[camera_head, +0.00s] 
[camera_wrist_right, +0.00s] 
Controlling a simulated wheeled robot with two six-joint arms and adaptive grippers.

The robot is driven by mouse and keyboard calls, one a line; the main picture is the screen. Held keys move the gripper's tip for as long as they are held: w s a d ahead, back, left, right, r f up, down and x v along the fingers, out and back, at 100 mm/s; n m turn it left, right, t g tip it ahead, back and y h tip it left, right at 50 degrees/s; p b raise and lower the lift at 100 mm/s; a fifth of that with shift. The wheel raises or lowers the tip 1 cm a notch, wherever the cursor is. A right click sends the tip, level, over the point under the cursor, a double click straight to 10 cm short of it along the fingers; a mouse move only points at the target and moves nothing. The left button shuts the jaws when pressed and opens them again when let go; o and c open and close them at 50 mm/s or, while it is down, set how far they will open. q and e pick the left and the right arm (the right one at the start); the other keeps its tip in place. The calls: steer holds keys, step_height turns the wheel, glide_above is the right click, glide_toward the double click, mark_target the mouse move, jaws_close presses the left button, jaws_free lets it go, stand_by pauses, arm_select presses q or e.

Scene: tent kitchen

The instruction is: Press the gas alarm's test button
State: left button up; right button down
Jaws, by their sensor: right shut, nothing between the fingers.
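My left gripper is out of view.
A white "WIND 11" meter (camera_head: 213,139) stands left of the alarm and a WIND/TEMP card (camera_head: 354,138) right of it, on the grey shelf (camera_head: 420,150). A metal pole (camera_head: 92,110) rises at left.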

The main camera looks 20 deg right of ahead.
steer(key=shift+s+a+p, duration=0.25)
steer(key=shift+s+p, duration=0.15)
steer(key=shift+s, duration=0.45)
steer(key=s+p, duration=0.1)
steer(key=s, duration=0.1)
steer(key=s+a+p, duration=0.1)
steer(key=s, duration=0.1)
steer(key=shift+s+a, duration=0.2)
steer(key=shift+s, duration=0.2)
----------
WORK INSTRUCTIONS: Please transcribe, exactly and with nothing added, the lines from the first line of the material above through the line that contains "Controlling a simulated".

COMPLETE OUTPUT:
[camera_head, +0.00s] 
[camera_wrist_right, +0.00s] 
Controlling a simulated wheeled robot with two six-joint arms and adaptive grippers.

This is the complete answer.